Peter Weiss, der am 8. November 1916 in Nowawes bei Berlin geboren wurde und am 10. Mai 1982 in Stockholm starb, wäre in diesem Jahr 100 Jahre alt geworden. Das Jubiläum seines 100. Geburtstags fällt mit dem 30. Geburtstag der Peter-Weiss-Gesamtschule in Unna zusammen, der einzigen Schule weltweit, die den Namen »Peter Weiss« trägt. Anlässlich der beiden Jubiläen fand eine Feierstunde statt, in deren Rahmen ein Grußwort von Raimund Fellinger (Cheflektor Suhrkamp und Insel Verlag) verlesen wurde.
Liebe Schülerinnen und Schüler der Peter-Weiss-Gesamtschule,
lieber Herr Schollas,
es ist eine übliche Geste, wenn man nach dem Tod einer Person darüber nachdenkt, wie sie sich zu aktuellen Anläßen verhalten hätte. In diesem Falle geht es darum, was Peter Weiss gesagt haben könnte, wenn er erfahren hätte, dass seit 1986, also bereits kurz nach seinem Tod, eine Gesamtschule in Unna nach ihm benannt worden ist. Um die Falle zu vermeiden, sich umstandslos in Peter Weiss hineinzuversetzen und in seinem Namen Zensuren zu erteilen, sei einiges in diesem Zusammenhang nicht Unwichtige aus seinem Leben und seinem Werk hervorgehoben.
1965, befragt nach der menschlichen Siedlung, die er in einen Atlas unauslöschlich eintragen möchte, beschrieb er, Sie wissen das, als »Meine Ortschaft«: Auschwitz.
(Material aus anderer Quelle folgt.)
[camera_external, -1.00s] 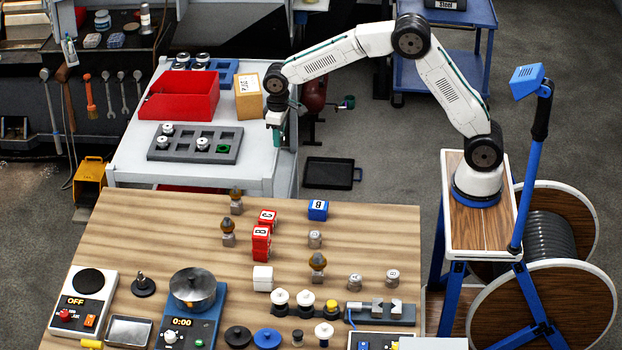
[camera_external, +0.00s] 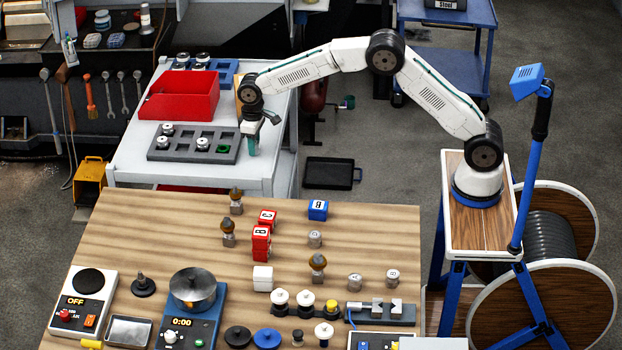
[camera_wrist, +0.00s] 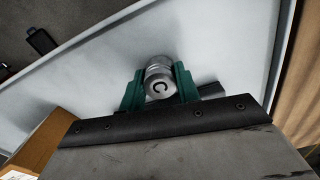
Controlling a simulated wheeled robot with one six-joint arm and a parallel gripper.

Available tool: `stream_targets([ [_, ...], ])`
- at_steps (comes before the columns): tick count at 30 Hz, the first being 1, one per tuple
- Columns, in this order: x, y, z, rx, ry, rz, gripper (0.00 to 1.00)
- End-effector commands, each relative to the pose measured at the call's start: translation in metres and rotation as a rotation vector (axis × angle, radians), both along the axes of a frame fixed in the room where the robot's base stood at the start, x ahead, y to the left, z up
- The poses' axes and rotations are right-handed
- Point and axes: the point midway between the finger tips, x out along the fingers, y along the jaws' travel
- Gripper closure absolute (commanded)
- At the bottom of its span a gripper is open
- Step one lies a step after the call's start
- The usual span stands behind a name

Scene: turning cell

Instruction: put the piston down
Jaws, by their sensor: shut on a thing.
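My gripper (camera_external: 253,150) is shut on a piston. In the wrist view a round metal piston (camera_wrist: 160,84) marked C sits between its two green fingers (camera_wrist: 159,88). In the external view I cannot make the held piston out. The gripper points down over the white cart top (camera_external: 262,172), just right of the grey tray (camera_external: 189,156). I cannot tell the gap between held piston and cart top.
A red bin (camera_external: 178,97) stands behind the grey tray. A blue tray (camera_external: 222,70) with pistons is at the back. A cardboard box (camera_wrist: 45,143) is partly hidden behind my arm. The wooden table (camera_external: 130,230) in front carries blocks, knobs and instruments.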

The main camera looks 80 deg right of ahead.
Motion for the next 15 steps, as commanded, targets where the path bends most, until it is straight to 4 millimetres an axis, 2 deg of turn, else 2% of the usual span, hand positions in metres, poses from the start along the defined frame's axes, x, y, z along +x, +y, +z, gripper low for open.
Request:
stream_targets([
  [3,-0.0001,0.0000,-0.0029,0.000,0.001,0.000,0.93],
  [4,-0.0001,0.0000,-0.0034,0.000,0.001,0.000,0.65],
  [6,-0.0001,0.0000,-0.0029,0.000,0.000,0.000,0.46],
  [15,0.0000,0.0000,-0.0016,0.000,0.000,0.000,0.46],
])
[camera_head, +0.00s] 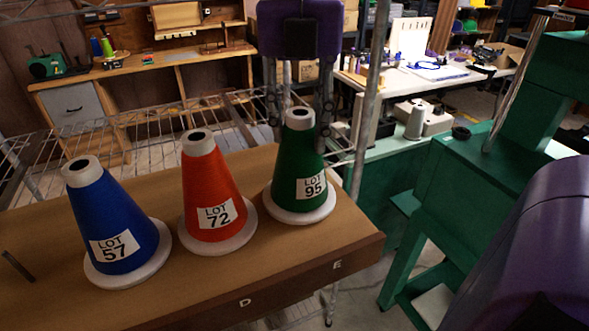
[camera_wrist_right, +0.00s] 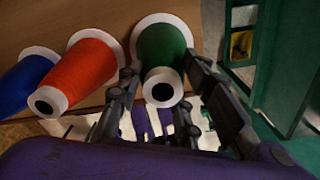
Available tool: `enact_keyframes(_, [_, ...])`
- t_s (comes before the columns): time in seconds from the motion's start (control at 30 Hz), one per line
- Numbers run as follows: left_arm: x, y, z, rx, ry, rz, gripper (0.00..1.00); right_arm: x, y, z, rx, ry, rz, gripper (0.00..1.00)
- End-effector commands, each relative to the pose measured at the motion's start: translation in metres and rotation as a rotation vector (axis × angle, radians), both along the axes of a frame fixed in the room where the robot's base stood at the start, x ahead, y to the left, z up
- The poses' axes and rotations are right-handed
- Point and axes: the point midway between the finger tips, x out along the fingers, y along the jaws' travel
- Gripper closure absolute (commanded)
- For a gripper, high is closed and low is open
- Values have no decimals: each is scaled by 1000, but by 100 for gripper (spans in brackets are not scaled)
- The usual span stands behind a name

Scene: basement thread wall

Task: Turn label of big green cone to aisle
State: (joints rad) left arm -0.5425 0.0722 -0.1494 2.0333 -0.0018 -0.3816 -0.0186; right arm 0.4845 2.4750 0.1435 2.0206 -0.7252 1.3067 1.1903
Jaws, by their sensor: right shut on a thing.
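The big green cone (camera_head: 300,157) stands upright on a brown shelf board (camera_head: 215,284) near its right end, on a pale round base. Its white LOT 95 label (camera_head: 311,187) shows on the lower right of the side facing my head camera. My right gripper (camera_head: 299,135) comes from behind with a finger on each side of the upper cone and is shut on it. In the right wrist view the green cone (camera_wrist_right: 162,52) lies between the two fingers, its label not visible. My left gripper is not in view.
An orange cone (camera_head: 211,188) with LOT 72 and a blue cone (camera_head: 112,222) with LOT 57 stand to the left, the orange one close by. The letters D and E mark the board's front edge. A metal post (camera_head: 370,100) rises behind on the right.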

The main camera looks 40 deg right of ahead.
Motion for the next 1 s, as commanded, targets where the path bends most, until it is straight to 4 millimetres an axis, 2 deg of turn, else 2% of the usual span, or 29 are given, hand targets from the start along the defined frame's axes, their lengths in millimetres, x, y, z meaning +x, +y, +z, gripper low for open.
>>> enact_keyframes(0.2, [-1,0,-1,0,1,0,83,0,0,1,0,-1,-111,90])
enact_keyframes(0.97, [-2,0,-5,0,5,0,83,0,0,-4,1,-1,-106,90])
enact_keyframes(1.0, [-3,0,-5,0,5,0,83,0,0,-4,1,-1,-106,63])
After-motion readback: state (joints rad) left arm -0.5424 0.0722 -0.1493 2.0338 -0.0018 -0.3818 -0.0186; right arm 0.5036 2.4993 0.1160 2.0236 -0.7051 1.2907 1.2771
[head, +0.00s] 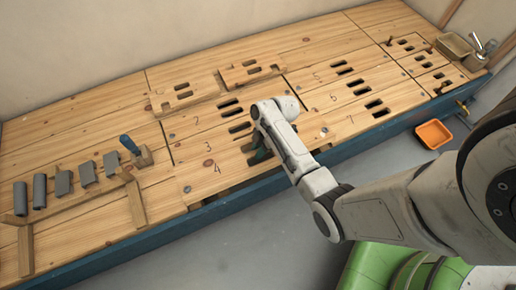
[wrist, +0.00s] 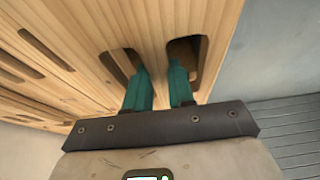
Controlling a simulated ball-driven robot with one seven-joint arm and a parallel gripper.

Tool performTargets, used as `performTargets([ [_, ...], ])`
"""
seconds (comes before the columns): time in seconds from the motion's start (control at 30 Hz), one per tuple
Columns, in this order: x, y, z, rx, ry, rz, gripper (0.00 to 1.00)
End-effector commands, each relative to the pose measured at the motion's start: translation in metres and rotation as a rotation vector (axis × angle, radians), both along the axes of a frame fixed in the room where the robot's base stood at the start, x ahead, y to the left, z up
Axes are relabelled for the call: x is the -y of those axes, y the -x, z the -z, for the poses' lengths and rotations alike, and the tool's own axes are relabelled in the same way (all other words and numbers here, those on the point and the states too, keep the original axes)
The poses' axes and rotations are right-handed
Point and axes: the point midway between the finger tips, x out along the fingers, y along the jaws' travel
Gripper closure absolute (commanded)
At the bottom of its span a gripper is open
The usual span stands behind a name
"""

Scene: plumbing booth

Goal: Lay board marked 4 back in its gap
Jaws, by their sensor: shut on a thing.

Nun könnte man, wie auf ein Reizwort hin, reagieren und beschreiben, wie der Maler, Dramatiker, Prosaautor und öffentliche Intellektuelle sich mit der von den Deutschen entfachten Hölle, »für die ich bestimmt war und der ich entkam«, beschäftigte, wie er in welcher Form darauf antwortete, welche persönlichen und politischen Konsequenzen er daraus zog. Damit würden seine Arbeiten mit einem generellen Nenner versehen, über dem Bruchstrich stünden nur einige Varianten.
Die Variante, die Peter Weiss zu diesem nicht hintergehbaren Thema geschaffen hat, ist einzigartig, da sie Kunst und Leben in einen unauflösbaren Zusammenhang spannt. Die gesamten Anstrengungen, Auseinandersetzungen, Kämpfe, die Peter Weiss mit sich, den Zeitgenossen wie den (literarischen und politischen) Traditionen geführt hat, dienten allein dem Ziel, nicht vor der Barbarei in die Knie zu gehen, gegen Auschwitz anzuschreiben, anzudenken. Von andren Anstrengungen mit gleichem Zweck unterschieden sich die seinen jedoch signifikant: Ihm war bewusst, dass solcher Widerstand, ein politischer wie ein individueller, ein künstlerischer wie ein politischer, nur von den sich dem Gang der Welt Widersetzenden selbst kommen kann, dass er nie von irgendwelchem selbsternannten Führungspersonal, seien es Linke oder Rechte, sei es ökonomisch, religiös, oder militärisch bedingt, auszugehen vermag. »Die Befreiung kann uns nicht gegeben werden, wir müssen sie selbst erobern« – dieser Satz aus dem Roman Die Ästhetik des Widerstands bildet die Essenz seines Schaffens. Dass mit diesen Worten jeder Generation eine Aufgabe gestellt ist, geht damit selbstverständlich einher.
Dass Schulen gefordert sind, hierzu ihren (sicher alles andere als einfachen) Beitrag zu leisten, ist eine logische Konsequenz dieser Weiss’schen Maxime. Sie ist umso mehr virulent, da in Zeiten wie diesen, im 21. Jahrhundert, der letzte Satz aus »Meine Ortschaft« Aktualität gewinnt, wonach in Sachen Barbarei »noch nichts zuende ist«.